Clues that you are approaching the limits of a traditional SQL database design

When looking at a specific application, there are often some telltale signs that your application might need some re-architecture. Here are a few of them:

  • The database occasionally slows to snail’s pace, perhaps because of a "large query” or a “batch job".
  • Your database server is already running on large, expensive hardware.
  • You are reaching the economic limits of how much RAM you can install in a single database server. e.g. Currently 512GB or more qualifies.
  • You spend a LOT of time optimising SQL queries.
  • Traditional performance enhancements such as looking at efficient indexing have already been done. Probably multiple times.
  • You are thinking of employing, or already have, an SQL performance specialist.
  • Developers are looking for ways to split up the database load onto multiple servers
  • Your finance director suggests you build a separate data warehouse server so that they get swift access to routine metrics

If some or all of these are happening for you, then it’s time to look at re-architecting you systems.

 

What are the solutions?

There are many ways of tackling scaling, and the most appropriate solution will depend on your specific environment.  The following steps can help guide you towards a solution.

  1. Analyse current capability
    What is the current system capable of? How much data can it hold? What volume of transactions and queries can it deal with? Under what circumstances does it slow down?
  2. Understand the growth targets
    You have to agree some realistic targets. Nobody wants an open ended design goal, as that tends to lead to open ended budgets, which don’t go down well with your finance team.
  3. Optimise SQL queries and indexing
    The fastest way to improve performance of almost every database application is to first look at optimising the database indexing (which your DBA should be continuously keeping an eye on) and then dig into all your most frequently used and resource-hungry queries and optimise them. All the major platforms have the ability to look at how a particular query is going to get executed in the database, and it is often possible to rewrite the query to directly reduce the load on the servers.
  4. Optimise hardware
    Another speedy way to increase capacity is to upgrade hardware. Typical upgrades include, adding RAM, using faster hard disks, using SSD drives instead of traditional spinning disks, using more disks, increasing the speed or number of network ports to the server and increasing the speed or number of processors.
  5. Split the workload to multiple databases
    Re-architecting the system to split the workload from one server to multiple servers is typically the first step that can truly increase the scale potential for the system. Whether the system has a logical split or the database can be sharded into multiple parts, this can have many traps, where separating out one part of the system might speed that up, but the additional communications overhead might slow down another part of the system.
  6. Move the problem to software
    Sometimes it is possible to simply rewrite the application so that it is not dependant on the traditional SQL database to get its answer. For example, rather than asking the database for a count of certain data items, write that function into the application and store it continuously in memory where it is available to whatever processes need to know. This can create lightning fast results to specific, known questions.
  7. Migrate to NoSQL / Big Data platforms
    Systems such as Hadoop, CouchDB, MongoDB, and Redis, were architected from the ground up to deal with huge quantities of data. They all have different advantages, so the choice can be complex, but the potential for scaling an application on these platforms is huge. These are the types of technologies that underpin all our Internet scale applications such as Google and Facebook.

 

Keep it simple

The solution depends on where you need to get to in terms of scale. However, it also depends on where you are now and what resources you have available to you. For a greenfield application you can architect a slick solution based on the latest technologies, but to make sure an existing SQL database keeps running with next month’s customer growth, that might not be feasible. The best solution is the one that achieves your design goal with the least resources and in the least amount of time.  There is little point embarking on a total application re-write if that will take you 18 months and your systems are creaking right now. 

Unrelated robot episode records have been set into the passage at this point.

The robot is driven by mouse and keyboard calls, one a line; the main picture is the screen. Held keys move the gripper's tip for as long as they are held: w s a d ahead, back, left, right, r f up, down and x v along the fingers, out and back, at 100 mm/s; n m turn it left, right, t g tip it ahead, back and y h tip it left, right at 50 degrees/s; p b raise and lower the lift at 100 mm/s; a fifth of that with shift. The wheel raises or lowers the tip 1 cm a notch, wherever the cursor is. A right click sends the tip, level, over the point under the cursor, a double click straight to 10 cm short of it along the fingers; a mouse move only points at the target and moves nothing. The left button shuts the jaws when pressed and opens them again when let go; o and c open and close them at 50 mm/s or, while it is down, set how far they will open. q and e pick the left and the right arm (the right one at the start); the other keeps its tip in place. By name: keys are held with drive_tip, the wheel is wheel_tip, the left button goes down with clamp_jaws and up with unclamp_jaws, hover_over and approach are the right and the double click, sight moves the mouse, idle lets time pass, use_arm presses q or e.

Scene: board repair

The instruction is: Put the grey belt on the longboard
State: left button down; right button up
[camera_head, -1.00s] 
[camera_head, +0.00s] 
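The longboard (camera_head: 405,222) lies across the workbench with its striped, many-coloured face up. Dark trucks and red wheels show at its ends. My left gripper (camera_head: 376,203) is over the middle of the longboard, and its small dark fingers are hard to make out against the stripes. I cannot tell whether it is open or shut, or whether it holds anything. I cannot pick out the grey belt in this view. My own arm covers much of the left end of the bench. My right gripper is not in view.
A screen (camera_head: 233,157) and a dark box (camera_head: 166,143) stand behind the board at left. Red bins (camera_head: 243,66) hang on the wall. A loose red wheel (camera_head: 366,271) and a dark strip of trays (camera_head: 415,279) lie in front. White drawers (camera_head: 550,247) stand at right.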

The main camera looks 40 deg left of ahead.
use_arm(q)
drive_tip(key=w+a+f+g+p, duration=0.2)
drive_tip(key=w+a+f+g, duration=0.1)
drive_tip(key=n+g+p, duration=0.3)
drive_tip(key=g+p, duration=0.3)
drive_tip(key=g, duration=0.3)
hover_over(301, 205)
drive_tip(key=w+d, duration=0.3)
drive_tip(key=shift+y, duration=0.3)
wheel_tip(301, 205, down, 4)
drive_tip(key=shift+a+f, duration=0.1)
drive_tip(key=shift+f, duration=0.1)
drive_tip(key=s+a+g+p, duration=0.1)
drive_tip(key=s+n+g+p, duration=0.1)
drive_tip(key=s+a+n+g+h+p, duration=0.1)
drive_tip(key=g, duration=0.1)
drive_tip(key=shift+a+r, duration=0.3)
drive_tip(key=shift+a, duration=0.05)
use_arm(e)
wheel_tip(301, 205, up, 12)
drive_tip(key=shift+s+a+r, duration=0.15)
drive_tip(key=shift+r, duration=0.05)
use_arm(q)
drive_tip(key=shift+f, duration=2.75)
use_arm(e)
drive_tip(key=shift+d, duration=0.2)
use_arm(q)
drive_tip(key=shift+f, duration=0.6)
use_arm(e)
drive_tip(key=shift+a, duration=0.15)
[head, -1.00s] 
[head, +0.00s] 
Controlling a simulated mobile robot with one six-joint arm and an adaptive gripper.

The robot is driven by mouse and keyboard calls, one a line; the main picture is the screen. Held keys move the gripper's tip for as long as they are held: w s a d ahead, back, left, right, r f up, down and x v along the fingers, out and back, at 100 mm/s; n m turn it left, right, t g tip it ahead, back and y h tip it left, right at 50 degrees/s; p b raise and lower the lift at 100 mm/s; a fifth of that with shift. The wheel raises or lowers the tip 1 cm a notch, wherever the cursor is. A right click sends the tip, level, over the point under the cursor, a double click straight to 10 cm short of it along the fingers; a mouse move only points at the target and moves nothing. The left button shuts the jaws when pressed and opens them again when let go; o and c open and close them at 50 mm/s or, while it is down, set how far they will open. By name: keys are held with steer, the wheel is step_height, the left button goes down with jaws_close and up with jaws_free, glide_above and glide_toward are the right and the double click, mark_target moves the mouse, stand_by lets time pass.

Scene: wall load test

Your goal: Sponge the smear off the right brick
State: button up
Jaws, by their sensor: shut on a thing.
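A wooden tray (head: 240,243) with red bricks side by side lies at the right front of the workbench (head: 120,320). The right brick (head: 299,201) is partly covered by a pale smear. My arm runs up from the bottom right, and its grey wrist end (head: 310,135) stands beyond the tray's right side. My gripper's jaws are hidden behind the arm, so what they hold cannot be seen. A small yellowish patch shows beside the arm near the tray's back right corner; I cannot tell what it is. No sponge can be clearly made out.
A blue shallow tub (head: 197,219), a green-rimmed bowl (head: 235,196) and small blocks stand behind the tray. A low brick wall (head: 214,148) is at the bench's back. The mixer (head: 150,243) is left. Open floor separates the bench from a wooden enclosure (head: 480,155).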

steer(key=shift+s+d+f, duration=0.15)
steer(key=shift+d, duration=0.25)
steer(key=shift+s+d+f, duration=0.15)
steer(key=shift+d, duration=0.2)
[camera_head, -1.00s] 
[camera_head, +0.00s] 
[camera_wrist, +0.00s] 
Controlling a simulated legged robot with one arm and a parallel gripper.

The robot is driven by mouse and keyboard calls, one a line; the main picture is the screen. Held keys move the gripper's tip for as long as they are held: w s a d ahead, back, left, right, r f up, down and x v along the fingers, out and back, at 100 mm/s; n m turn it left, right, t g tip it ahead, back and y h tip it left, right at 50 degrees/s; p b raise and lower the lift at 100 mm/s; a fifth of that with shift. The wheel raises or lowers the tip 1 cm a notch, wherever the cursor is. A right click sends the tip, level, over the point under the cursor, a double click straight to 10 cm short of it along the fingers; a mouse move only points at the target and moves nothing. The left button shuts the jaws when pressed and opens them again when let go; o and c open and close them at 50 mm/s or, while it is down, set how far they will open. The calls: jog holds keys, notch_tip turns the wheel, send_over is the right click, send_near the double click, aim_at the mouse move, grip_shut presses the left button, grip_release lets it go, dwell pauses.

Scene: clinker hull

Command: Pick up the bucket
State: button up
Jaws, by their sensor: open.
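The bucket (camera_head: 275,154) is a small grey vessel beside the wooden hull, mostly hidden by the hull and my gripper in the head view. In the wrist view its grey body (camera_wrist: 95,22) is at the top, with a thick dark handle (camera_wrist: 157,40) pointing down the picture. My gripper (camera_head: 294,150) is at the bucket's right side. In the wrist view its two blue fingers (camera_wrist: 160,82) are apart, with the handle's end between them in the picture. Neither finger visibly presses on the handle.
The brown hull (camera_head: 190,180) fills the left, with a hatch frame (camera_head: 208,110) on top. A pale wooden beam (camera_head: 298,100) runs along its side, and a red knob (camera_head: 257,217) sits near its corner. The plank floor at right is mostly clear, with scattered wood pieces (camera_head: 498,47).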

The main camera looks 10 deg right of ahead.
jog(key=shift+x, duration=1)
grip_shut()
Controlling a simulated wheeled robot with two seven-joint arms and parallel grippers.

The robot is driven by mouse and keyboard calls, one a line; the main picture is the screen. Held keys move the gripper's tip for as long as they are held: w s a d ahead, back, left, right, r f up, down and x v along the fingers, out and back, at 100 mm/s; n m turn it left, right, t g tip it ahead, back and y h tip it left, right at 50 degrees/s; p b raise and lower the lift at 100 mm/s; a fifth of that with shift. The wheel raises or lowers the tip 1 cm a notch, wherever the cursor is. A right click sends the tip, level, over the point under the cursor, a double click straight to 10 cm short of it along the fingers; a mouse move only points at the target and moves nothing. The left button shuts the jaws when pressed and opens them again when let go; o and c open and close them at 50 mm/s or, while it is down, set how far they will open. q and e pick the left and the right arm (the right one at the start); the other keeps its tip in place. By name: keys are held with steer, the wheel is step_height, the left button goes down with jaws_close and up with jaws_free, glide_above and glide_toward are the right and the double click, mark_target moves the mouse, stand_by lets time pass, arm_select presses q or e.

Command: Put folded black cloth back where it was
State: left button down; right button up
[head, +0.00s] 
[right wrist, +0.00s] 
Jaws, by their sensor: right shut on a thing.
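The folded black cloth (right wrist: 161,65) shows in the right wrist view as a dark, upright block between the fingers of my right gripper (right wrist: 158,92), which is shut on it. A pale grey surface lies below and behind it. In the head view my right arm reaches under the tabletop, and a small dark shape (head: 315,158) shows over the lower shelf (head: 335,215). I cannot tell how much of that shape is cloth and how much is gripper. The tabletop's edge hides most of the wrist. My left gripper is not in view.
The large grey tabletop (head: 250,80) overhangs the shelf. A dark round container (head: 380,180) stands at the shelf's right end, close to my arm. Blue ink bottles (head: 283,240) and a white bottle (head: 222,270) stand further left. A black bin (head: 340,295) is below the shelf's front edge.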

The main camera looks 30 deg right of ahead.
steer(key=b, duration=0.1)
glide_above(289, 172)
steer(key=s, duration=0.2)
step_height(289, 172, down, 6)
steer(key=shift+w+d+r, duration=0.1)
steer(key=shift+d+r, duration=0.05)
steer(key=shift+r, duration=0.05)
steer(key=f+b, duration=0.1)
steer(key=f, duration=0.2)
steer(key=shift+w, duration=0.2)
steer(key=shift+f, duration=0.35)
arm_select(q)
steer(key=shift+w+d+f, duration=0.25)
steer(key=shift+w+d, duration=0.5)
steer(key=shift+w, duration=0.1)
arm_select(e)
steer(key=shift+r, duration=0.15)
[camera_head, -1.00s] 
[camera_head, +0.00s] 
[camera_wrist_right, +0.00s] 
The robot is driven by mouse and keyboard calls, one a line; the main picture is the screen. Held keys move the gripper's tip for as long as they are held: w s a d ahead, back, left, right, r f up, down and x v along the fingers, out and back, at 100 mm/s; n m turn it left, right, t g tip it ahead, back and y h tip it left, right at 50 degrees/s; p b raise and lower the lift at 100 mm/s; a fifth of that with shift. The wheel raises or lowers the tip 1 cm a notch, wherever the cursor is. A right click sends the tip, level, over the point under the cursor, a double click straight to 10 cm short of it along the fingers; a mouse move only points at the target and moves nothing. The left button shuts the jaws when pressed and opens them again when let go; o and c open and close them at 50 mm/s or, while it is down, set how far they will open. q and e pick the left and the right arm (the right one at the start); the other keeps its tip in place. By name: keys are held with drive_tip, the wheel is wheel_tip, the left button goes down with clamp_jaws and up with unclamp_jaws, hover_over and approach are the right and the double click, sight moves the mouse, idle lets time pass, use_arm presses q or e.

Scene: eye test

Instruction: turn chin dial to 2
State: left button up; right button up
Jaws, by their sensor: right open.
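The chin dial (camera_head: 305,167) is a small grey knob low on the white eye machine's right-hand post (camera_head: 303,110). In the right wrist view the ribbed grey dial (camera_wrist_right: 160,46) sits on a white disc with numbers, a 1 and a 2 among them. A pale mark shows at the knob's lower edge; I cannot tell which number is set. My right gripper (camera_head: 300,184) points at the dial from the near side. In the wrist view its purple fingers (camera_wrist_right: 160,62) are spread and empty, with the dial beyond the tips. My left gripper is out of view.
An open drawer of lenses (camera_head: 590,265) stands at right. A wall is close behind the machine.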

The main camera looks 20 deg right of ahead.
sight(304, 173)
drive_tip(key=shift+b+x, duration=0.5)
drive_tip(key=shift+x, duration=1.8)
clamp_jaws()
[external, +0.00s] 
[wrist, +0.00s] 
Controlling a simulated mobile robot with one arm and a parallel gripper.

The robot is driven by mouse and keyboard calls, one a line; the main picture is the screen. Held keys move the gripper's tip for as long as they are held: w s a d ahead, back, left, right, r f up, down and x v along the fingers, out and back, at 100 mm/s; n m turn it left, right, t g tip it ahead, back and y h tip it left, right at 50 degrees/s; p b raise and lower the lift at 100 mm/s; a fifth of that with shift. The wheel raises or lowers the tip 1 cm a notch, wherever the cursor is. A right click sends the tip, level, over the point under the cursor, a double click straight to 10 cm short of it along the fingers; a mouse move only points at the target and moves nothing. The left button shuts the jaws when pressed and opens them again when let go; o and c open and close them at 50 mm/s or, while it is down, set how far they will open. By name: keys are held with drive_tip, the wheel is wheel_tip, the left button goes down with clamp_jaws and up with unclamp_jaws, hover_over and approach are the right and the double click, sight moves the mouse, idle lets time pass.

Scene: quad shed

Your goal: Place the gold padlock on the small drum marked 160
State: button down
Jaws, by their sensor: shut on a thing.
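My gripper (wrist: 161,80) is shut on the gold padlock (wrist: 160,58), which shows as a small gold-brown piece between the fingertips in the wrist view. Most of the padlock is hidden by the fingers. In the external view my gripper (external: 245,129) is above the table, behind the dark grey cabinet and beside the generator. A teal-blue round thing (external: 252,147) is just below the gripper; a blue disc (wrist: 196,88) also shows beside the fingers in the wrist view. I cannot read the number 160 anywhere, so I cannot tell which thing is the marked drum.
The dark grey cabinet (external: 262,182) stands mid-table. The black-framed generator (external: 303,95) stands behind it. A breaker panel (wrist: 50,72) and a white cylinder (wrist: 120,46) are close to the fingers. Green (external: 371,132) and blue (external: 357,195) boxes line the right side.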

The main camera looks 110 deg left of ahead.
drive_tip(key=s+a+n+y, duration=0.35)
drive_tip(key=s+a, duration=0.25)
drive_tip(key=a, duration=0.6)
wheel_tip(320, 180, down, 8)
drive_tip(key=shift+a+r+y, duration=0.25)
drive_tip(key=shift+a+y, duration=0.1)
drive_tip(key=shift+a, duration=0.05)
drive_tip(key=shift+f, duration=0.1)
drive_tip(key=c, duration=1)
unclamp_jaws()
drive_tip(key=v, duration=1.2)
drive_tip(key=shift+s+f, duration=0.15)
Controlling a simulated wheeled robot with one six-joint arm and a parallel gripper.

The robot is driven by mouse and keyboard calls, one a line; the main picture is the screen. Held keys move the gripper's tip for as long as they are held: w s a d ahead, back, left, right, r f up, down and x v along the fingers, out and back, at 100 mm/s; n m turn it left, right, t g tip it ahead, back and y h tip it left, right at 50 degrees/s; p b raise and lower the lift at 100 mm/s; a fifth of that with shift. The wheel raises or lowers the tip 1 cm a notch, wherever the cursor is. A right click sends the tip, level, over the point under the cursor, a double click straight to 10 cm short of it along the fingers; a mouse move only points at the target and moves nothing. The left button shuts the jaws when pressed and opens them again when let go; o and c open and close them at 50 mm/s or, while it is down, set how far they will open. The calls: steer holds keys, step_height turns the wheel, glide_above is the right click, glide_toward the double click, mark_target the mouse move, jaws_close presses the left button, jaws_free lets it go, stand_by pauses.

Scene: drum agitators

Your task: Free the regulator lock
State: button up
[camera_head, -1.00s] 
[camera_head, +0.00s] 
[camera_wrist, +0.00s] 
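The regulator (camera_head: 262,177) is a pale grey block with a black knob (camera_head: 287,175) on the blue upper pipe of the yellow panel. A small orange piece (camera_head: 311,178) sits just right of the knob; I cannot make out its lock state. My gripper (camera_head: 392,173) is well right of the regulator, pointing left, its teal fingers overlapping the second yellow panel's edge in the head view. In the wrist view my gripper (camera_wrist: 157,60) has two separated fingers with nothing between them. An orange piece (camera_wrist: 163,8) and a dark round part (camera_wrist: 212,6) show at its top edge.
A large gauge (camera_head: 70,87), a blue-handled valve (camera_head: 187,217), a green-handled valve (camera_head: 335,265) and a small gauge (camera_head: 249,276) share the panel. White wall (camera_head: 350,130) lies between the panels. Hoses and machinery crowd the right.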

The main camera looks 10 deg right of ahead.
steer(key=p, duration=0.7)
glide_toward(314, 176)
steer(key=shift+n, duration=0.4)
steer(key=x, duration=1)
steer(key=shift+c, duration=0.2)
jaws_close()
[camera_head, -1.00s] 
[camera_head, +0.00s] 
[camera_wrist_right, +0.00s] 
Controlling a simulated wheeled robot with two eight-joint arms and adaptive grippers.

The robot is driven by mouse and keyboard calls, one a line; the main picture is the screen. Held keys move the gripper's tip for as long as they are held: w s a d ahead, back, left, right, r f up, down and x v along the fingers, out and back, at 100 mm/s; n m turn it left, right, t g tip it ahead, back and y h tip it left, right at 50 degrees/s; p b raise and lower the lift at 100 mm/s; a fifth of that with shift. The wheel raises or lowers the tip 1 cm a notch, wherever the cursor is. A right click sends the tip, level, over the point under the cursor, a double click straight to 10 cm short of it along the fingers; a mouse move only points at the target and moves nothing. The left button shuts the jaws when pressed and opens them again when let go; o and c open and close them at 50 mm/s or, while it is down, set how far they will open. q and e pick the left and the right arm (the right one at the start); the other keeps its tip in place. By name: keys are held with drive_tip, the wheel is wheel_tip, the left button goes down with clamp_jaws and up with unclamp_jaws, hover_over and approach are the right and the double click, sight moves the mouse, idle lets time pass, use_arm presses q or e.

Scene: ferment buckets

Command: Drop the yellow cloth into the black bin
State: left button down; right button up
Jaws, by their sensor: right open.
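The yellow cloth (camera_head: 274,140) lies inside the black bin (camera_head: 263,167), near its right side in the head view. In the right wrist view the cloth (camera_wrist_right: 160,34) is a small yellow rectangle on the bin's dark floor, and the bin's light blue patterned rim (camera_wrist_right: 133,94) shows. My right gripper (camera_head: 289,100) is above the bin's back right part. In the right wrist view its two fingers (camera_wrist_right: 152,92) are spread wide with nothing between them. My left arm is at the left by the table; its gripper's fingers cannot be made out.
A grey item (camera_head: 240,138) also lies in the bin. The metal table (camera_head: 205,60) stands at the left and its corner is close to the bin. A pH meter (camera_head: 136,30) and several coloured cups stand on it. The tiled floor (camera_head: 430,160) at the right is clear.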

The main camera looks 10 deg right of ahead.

First look for the simpler, frictionless solutions and implement them. These are the ones that take days to implement rather than months. Then use the capacity headroom you have built as breathing space to do the more complex work, and don’t invent something yourself if you can buy it off the shelf. Both Google and Amazon now sell platform based big data solutions, where you load up your data and start running queries right away. It is easy to get sucked into thinking the answer to a complex problem has to be complex, but new solutions are being developed every day and solutions can be simpler and more accessible than you might think.